=== SHORT TASK ===
From the listing that follows, extract every line and set it down unaltered.

==========

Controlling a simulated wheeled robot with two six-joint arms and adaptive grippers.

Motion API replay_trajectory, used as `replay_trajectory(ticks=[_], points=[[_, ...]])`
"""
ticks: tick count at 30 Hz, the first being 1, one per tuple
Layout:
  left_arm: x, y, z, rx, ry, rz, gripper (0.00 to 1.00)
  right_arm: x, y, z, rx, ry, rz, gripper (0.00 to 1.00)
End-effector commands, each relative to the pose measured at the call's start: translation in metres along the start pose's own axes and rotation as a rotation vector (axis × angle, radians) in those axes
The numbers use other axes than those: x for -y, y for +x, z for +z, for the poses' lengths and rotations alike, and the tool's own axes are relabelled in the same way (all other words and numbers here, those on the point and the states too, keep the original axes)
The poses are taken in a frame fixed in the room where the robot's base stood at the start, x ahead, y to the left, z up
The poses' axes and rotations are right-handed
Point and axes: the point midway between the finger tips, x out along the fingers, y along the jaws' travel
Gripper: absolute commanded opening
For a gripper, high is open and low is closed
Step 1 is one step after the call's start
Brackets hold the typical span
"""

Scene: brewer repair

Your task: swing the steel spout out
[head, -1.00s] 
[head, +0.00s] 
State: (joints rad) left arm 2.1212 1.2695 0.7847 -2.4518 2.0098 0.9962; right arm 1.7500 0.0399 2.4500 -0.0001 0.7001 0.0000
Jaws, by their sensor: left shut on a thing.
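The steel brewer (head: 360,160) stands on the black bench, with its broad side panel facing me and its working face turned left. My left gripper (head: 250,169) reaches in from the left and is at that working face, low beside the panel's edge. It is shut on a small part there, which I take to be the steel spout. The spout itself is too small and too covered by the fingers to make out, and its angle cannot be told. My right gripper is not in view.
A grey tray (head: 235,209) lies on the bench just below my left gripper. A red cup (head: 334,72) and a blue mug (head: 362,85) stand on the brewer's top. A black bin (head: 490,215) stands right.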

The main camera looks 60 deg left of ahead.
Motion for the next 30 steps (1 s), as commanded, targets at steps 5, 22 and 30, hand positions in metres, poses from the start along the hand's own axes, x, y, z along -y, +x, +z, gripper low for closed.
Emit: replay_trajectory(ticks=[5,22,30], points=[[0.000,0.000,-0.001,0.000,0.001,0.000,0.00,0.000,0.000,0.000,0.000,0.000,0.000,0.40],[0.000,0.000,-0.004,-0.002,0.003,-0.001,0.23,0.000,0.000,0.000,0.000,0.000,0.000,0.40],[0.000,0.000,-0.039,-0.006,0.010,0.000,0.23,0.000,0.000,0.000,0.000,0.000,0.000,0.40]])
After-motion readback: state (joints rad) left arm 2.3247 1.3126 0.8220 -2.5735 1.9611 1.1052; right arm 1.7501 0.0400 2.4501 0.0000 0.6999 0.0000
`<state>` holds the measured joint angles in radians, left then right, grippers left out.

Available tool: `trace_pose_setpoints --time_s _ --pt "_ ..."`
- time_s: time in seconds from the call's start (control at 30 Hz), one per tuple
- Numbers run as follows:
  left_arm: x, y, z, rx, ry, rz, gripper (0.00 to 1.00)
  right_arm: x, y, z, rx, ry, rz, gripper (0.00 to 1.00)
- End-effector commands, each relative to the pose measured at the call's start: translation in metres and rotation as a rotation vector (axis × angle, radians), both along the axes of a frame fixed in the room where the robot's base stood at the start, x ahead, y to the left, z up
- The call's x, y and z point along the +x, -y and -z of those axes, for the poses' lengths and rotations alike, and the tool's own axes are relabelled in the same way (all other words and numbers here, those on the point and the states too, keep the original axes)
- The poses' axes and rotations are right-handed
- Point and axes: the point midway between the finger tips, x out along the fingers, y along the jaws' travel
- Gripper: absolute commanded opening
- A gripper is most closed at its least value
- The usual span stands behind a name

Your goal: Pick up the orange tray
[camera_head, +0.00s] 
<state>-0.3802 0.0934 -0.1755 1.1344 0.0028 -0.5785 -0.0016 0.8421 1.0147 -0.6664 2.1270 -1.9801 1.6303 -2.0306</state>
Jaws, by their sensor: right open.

==========

=== THE RESULT ===
Controlling a simulated wheeled robot with two six-joint arms and adaptive grippers.

Motion API replay_trajectory, used as `replay_trajectory(ticks=[_], points=[[_, ...]])`
"""
ticks: tick count at 30 Hz, the first being 1, one per tuple
Layout:
  left_arm: x, y, z, rx, ry, rz, gripper (0.00 to 1.00)
  right_arm: x, y, z, rx, ry, rz, gripper (0.00 to 1.00)
End-effector commands, each relative to the pose measured at the call's start: translation in metres along the start pose's own axes and rotation as a rotation vector (axis × angle, radians) in those axes
The numbers use other axes than those: x for -y, y for +x, z for +z, for the poses' lengths and rotations alike, and the tool's own axes are relabelled in the same way (all other words and numbers here, those on the point and the states too, keep the original axes)
The poses are taken in a frame fixed in the room where the robot's base stood at the start, x ahead, y to the left, z up
The poses' axes and rotations are right-handed
Point and axes: the point midway between the finger tips, x out along the fingers, y along the jaws' travel
Gripper: absolute commanded opening
For a gripper, high is open and low is closed
Step 1 is one step after the call's start
Brackets hold the typical span
"""

Scene: brewer repair

Your task: swing the steel spout out
[head, -1.00s] 
[head, +0.00s] 
State: (joints rad) left arm 2.1212 1.2695 0.7847 -2.4518 2.0098 0.9962; right arm 1.7500 0.0399 2.4500 -0.0001 0.7001 0.0000
Jaws, by their sensor: left shut on a thing.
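The steel brewer (head: 360,160) stands on the black bench, with its broad side panel facing me and its working face turned left. My left gripper (head: 250,169) reaches in from the left and is at that working face, low beside the panel's edge. It is shut on a small part there, which I take to be the steel spout. The spout itself is too small and too covered by the fingers to make out, and its angle cannot be told. My right gripper is not in view.
A grey tray (head: 235,209) lies on the bench just below my left gripper. A red cup (head: 334,72) and a blue mug (head: 362,85) stand on the brewer's top. A black bin (head: 490,215) stands right.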

The main camera looks 60 deg left of ahead.
Motion for the next 30 steps (1 s), as commanded, targets at steps 5, 22 and 30, hand positions in metres, poses from the start along the hand's own axes, x, y, z along -y, +x, +z, gripper low for closed.
Emit: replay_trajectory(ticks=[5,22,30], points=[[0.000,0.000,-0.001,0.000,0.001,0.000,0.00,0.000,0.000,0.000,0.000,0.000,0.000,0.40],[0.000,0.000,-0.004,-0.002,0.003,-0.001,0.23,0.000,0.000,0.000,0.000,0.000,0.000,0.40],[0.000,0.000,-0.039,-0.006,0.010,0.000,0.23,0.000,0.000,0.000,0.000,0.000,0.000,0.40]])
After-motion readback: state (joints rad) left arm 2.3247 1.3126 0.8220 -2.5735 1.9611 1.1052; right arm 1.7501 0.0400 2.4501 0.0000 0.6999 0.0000
`<state>` holds the measured joint angles in radians, left then right, grippers left out.

Available tool: `trace_pose_setpoints --time_s _ --pt "_ ..."`
- time_s: time in seconds from the call's start (control at 30 Hz), one per tuple
- Numbers run as follows:
  left_arm: x, y, z, rx, ry, rz, gripper (0.00 to 1.00)
  right_arm: x, y, z, rx, ry, rz, gripper (0.00 to 1.00)
- End-effector commands, each relative to the pose measured at the call's start: translation in metres and rotation as a rotation vector (axis × angle, radians), both along the axes of a frame fixed in the room where the robot's base stood at the start, x ahead, y to the left, z up
- The call's x, y and z point along the +x, -y and -z of those axes, for the poses' lengths and rotations alike, and the tool's own axes are relabelled in the same way (all other words and numbers here, those on the point and the states too, keep the original axes)
- The poses' axes and rotations are right-handed
- Point and axes: the point midway between the finger tips, x out along the fingers, y along the jaws' travel
- Gripper: absolute commanded opening
- A gripper is most closed at its least value
- The usual span stands behind a name

Your goal: Pick up the orange tray
[camera_head, +0.00s] 
<state>-0.3802 0.0934 -0.1755 1.1344 0.0028 -0.5785 -0.0016 0.8421 1.0147 -0.6664 2.1270 -1.9801 1.6303 -2.0306</state>
Jaws, by their sensor: right open.

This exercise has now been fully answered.